_DATASET EXCERPT_
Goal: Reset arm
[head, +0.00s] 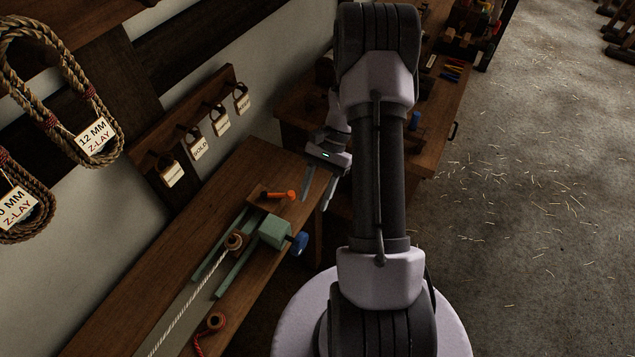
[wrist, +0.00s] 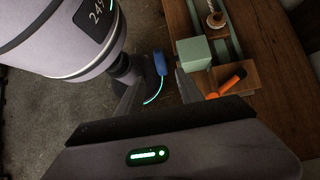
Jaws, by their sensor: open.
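My gripper (head: 318,187) hangs in the middle of the head view, to the right of the wooden bench's end, with its two fingers spread and nothing between them. In the wrist view my gripper (wrist: 160,88) shows its fingers apart, with the floor and the bench side beyond them. My arm fills the centre right of the head view and hides part of the room behind it.
Tagged padlocks (head: 197,143) hang on the wall. The floor at right (head: 540,220) is open, strewn with straw-like bits.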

_TO DO_
Copy all the data exactly as written, but skip any picture.

_COMPLETE OUTPUT_
Goal: Reset arm
[head, +0.00s] 
[wrist, +0.00s] 
Jaws, by their sensor: open.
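My gripper (head: 318,187) hangs in the middle of the head view, to the right of the wooden bench's end, with its two fingers spread and nothing between them. In the wrist view my gripper (wrist: 160,88) shows its fingers apart, with the floor and the bench side beyond them. My arm fills the centre right of the head view and hides part of the room behind it.
Tagged padlocks (head: 197,143) hang on the wall. The floor at right (head: 540,220) is open, strewn with straw-like bits.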

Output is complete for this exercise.